Small type and labels with confusing designs make it difficult to read and understand, compounding the problem NSA raised at the Senate inquiry about inadequate unit pricing information.
Older people and those with disabilities are particularly disadvantaged.
It’s not just an issue with supermarket shelf labels but also packaging information. The information print is too small and in colours that make it difficult to read for many people.
Fresh from its success in submitting to the Senate inquiry, the Queensland Consumers Association’s (QCA), supported by National Seniors, is campaigning to have supermarkets improve labelling.
QCA’s Ian Jarratt says the legibility problem is not just the fault of the content generators but also the consumer regulators and the legislation that fail to stipulate the size and prominence of packing information.
“There is a requirement that consumer information should be displayed so it is prominent and legible. But it is only principle based,” Mr Jarratt said.
“There is no indication as to what that means – no minimum print size is specified or there is no set objective and measurable standard set.
“Much more needs to be done to ensure that information to help consumers make informed choices is very easy for all consumers to notice, read, understand and use.”
People with a disability are most affected and the QCA suggests non-compliance may amount to breaking anti-discrimination laws.

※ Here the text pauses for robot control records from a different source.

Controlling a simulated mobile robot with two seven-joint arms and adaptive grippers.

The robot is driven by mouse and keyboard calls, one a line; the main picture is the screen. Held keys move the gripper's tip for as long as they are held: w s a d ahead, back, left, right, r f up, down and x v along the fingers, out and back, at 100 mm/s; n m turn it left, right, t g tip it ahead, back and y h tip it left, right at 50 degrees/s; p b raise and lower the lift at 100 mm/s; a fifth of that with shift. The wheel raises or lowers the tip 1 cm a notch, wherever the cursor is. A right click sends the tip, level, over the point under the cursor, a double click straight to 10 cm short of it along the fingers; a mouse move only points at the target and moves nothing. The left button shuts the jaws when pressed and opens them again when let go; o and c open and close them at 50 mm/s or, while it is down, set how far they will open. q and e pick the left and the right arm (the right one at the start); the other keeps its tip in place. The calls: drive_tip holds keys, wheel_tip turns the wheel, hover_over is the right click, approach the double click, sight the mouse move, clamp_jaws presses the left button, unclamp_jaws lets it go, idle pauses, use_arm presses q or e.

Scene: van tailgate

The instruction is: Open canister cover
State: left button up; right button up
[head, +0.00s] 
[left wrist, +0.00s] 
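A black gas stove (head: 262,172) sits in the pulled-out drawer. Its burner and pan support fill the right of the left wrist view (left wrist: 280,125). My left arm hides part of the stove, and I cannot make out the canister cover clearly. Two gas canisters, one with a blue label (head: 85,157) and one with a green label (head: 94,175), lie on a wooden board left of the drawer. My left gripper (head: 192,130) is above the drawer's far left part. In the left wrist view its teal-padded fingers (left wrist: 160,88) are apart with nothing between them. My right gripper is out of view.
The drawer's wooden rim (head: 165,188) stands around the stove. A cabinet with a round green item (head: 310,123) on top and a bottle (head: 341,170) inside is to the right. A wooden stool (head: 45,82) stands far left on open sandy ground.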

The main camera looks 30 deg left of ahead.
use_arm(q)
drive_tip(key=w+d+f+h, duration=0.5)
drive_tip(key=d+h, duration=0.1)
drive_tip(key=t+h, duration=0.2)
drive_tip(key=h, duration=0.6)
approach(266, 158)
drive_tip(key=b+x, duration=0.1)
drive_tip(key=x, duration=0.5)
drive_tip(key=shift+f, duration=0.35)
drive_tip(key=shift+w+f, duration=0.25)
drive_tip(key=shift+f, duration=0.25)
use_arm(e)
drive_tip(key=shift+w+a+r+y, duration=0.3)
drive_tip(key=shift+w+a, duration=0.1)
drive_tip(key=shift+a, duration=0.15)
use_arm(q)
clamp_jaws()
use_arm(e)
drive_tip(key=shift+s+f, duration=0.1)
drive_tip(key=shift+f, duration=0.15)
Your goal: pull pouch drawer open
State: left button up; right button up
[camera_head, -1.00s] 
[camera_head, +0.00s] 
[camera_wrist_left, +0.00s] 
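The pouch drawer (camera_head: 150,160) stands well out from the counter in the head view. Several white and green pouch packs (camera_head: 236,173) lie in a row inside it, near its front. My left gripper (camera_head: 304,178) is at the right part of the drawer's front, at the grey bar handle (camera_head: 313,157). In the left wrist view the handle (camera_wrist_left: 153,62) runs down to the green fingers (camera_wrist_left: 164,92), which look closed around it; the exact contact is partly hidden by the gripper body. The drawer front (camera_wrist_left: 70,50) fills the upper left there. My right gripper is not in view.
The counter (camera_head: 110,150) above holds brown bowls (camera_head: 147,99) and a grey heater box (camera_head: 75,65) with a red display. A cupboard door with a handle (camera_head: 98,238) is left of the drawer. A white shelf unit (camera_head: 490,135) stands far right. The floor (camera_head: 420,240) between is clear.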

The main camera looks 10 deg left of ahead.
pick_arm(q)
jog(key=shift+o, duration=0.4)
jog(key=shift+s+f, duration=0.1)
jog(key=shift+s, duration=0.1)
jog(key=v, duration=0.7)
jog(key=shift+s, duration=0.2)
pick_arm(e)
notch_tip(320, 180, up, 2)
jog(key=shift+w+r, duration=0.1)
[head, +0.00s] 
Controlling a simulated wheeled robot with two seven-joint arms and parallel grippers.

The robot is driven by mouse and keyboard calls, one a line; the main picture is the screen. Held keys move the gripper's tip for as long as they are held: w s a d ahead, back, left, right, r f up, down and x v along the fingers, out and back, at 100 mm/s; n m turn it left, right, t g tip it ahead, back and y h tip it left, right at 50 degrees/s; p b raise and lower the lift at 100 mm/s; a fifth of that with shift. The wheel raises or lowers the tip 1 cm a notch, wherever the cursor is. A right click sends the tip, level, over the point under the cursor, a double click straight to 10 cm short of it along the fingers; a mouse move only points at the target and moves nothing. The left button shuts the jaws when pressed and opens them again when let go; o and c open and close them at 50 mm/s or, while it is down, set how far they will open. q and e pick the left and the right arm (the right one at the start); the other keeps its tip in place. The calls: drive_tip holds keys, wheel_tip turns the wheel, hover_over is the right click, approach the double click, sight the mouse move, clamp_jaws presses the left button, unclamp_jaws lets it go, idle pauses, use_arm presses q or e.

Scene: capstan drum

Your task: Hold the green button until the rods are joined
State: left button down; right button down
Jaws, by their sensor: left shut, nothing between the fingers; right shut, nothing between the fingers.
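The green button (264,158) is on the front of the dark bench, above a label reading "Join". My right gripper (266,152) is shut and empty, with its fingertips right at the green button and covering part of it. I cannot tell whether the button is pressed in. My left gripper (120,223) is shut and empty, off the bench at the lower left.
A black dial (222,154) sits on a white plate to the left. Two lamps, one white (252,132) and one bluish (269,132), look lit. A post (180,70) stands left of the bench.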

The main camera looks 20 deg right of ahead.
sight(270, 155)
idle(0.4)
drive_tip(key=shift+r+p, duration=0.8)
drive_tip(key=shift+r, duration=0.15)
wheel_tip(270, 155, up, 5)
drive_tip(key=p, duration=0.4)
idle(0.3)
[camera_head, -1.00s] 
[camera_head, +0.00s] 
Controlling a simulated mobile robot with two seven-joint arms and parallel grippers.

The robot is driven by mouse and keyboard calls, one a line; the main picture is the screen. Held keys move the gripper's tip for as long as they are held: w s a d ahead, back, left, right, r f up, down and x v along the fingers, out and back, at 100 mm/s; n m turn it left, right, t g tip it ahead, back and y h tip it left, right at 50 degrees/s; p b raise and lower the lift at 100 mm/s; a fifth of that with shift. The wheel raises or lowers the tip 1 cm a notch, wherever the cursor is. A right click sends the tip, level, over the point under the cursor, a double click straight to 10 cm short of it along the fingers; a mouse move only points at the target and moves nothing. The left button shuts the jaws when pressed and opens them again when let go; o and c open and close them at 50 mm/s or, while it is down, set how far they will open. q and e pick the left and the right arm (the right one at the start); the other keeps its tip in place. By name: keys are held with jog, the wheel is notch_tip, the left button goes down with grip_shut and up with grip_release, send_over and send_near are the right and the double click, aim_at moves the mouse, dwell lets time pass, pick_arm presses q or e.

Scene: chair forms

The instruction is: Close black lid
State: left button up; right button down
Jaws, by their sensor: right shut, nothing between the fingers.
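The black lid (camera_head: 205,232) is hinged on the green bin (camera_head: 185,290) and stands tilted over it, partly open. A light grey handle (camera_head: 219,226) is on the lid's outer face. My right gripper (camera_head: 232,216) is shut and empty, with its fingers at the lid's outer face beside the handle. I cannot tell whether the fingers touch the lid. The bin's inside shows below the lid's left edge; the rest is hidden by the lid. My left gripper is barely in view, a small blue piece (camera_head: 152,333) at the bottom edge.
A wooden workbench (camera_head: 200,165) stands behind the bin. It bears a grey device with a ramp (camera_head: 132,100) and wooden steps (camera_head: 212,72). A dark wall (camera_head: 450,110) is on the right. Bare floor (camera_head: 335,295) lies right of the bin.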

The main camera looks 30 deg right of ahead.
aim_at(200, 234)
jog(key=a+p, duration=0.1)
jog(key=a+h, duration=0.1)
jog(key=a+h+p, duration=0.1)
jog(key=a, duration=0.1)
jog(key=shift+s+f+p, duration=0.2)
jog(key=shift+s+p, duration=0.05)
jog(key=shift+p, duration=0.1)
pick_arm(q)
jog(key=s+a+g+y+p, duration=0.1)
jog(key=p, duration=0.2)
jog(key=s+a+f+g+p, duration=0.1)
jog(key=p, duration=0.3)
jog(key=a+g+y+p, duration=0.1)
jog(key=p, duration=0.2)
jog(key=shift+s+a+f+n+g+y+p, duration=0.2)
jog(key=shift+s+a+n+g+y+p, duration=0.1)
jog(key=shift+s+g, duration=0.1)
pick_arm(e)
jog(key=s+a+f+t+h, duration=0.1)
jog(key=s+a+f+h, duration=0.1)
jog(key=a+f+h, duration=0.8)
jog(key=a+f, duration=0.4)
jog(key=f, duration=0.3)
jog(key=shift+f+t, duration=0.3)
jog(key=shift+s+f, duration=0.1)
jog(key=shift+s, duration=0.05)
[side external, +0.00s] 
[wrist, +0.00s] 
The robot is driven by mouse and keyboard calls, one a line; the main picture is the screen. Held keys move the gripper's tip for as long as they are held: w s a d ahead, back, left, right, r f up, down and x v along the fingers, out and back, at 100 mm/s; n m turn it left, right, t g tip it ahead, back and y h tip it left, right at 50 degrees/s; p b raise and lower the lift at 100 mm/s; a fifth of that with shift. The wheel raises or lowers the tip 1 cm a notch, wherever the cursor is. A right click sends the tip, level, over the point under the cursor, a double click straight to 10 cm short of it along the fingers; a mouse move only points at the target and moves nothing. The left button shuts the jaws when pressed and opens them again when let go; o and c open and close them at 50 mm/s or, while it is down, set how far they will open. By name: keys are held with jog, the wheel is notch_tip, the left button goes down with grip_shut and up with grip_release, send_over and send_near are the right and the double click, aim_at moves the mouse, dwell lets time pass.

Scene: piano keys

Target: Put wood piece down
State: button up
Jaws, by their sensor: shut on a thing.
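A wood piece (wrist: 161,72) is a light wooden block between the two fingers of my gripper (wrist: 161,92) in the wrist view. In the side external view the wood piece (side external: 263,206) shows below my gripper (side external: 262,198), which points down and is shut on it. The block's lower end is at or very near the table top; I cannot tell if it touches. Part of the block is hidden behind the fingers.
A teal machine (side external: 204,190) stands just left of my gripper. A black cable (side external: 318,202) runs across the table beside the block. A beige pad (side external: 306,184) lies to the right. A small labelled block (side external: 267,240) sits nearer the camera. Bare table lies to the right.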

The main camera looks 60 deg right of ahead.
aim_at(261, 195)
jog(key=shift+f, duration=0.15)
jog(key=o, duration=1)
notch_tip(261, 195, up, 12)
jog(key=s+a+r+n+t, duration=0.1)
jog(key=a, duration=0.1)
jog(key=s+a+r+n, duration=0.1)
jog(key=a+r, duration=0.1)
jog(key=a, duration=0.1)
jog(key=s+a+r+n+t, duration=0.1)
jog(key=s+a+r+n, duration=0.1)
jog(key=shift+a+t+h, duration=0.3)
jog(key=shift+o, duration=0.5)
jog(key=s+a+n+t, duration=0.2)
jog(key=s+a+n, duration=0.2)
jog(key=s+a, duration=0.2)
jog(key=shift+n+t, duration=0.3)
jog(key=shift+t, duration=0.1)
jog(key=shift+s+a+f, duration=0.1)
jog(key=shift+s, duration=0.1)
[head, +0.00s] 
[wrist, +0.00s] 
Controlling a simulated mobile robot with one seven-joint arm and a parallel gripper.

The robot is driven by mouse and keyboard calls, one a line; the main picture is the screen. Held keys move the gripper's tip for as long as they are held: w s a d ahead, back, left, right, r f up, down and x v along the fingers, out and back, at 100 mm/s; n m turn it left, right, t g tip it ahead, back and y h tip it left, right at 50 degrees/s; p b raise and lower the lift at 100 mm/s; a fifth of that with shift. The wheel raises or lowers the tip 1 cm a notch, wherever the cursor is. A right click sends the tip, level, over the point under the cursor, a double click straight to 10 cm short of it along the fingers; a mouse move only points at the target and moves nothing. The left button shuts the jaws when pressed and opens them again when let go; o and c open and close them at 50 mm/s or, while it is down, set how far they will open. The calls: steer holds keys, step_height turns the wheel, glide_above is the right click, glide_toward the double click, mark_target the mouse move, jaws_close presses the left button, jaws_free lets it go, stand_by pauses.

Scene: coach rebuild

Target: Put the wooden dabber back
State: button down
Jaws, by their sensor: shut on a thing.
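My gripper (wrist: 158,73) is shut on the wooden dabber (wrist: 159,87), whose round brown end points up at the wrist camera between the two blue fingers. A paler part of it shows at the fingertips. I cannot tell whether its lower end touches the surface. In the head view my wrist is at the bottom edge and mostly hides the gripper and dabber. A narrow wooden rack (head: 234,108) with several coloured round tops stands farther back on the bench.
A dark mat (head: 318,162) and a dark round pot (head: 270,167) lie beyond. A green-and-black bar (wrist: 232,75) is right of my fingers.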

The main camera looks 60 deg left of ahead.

“Existing general consumer law prohibitions against misleading or deceptive conduct might also be relevant, and also might be an unfair conduct prohibition if that is enacted,” Mr Jarratt told Connect.
“There is a great need for legislative changes and for monitoring and enforcement of compliance to be a higher priority for regulators and to be better resourced,” he said.
Mr Jarratt urged consumers to “complain to the relevant regulator when they experience consumer information that is not easy to read, notice, understand, and use”.